Yes, Virginia, There are No Form 10 Shell Resale Registrations…
By David Feldman at 25 February, 2009, 10:18 am
I wanted to comment on lawyer Virginia Sourlis’ attempt to complete a resale registration inside a Form 10 shell while it was still a shell, which was recently covered by the Reverse Merger Report. Several years ago, Virginia set up a number of Form 10s that she now owns. She then decided to file a resale registration for dozens of owners of shares of her shell. If one could get this through, the world would change dramatically as stock in a Form 10 shell would be able to trade while waiting for a deal. But unfortunately it appears not to be so.
As I understand it, the SEC told her she cannot do a resale registration while the company is a shell except pursuant to SEC Rule 419, which would require significant restrictions that she apparently did not want. She argued that the rule seems only to apply to an attempt by the company to register shares it wants to sell to the public, and not an attempt by a shareholder to register shares to be resold. A plain reading of the rule indeed could lead one to make this interpretation.
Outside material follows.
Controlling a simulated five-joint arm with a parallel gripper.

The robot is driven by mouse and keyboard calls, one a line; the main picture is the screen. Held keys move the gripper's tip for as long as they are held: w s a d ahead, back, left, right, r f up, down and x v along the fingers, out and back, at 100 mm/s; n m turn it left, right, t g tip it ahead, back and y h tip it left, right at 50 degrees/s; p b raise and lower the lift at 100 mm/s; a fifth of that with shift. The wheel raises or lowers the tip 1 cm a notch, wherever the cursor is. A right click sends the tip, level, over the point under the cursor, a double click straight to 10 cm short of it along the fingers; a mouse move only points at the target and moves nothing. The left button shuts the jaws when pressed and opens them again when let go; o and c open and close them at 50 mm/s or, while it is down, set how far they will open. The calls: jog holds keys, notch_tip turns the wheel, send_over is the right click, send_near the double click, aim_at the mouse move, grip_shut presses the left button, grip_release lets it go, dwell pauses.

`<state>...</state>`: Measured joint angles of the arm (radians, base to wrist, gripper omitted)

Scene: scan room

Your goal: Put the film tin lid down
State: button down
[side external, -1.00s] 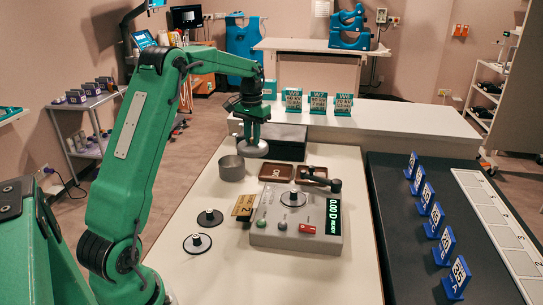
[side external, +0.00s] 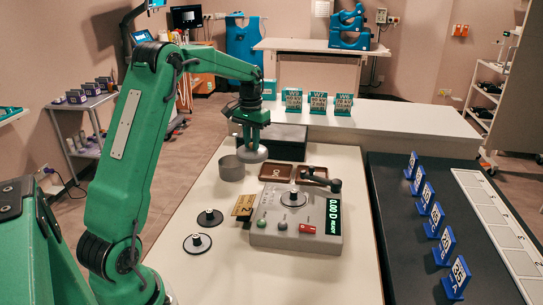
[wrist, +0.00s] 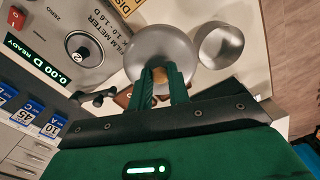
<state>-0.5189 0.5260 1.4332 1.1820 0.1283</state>
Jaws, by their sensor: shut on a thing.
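The film tin lid (side external: 253,155) is a round grey metal disc. My gripper (side external: 253,143) is shut on it from above and holds it close over the white table, beside the open tin. In the wrist view the lid (wrist: 162,50) shows below the green fingers (wrist: 163,88). The film tin (side external: 231,169) is an open grey round can on the table, just left of the lid in the side view. In the wrist view the tin (wrist: 220,44) is right of the lid. Any gap between lid and table cannot be told.
A film meter (side external: 296,230) with a lit display stands on the white table (side external: 215,268). A brown two-part tray (side external: 306,173) is behind it. A dark grey block (side external: 290,140) stands at the back.

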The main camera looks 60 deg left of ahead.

There are certainly times when the SEC takes an interpretive position which, if ever challenged, might not be upheld in court. One example – when that Rule 419 was first passed in 1992, I tried almost immediately, in 1993, to file a Form 10 shell. Their response: you can’t do this because of Rule 419. My response: they were wrong. But my client did not want to make an enemy of the SEC and we withdrew the filing. It took a number of years before others decided to fight the fight and win, and now we have the hundreds of Form 10 shells being used effectively and with the SEC’s blessing.
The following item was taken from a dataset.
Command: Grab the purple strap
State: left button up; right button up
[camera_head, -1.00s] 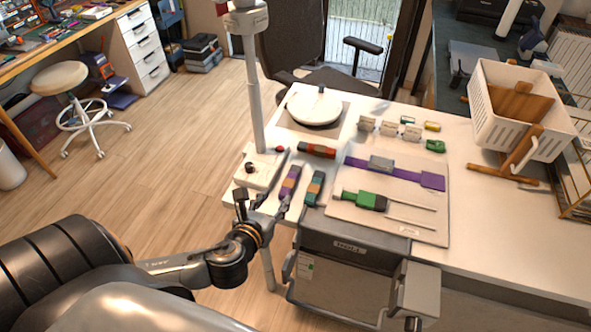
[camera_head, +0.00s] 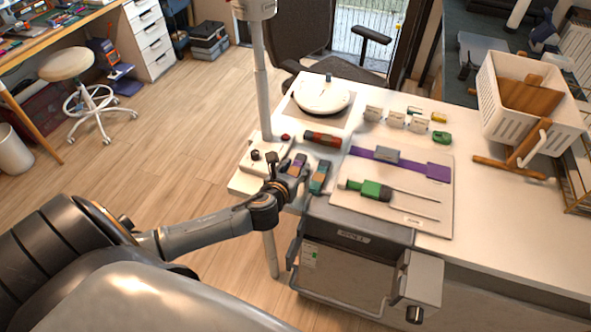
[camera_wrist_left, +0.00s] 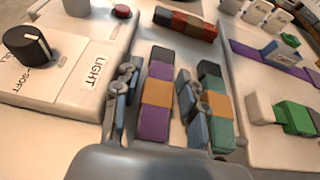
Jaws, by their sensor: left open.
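The rolled purple strap (camera_head: 298,160), with an orange band and dark end, lies on the white table's left part. My left gripper (camera_head: 291,174) is low over it and partly hides it in the head view. In the left wrist view, the open fingers of my left gripper (camera_wrist_left: 156,84) stand on either side of the purple strap (camera_wrist_left: 154,122), with visible gaps. A long flat purple band (camera_head: 402,163) lies on the pale board and also shows in the left wrist view (camera_wrist_left: 255,56). My right gripper is not in view.
A teal strap roll (camera_head: 320,177) lies close beside my right-hand finger. A red roll (camera_head: 323,139) lies behind. The white LIGHT control box (camera_wrist_left: 75,60) is at left. A green-handled tool (camera_head: 370,189) lies on the board (camera_head: 350,203).

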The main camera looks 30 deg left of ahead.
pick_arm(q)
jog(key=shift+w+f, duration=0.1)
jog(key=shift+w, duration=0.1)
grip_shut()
Years ago I had the conversation with the SEC about Virginia’s issue. They made clear to me that their position is and will be that Rule 419 applies equally to resale registrations regardless of what you think the words in the rule say. Don’t try it, they said, because we will fight you on it. My policy: don’t try to tell the SEC their interpretation is wrong. At least not formally. We sometimes try to change things or clarify things through more formal no-action letters or rulemaking requests, but that is different.
Virginia announced that she was withdrawing her attempt at putting through a resale registration because of the dire situation of the economy and stock market. I give her credit for giving it a try, but short of fighting the regulators in court, I think it unlikely she will get one through. A better idea: let’s begin the process of overhauling Rule 419. I have started discussing this with smart people I know. I think it might be doable over the next few years. And I hope Virginia helps us!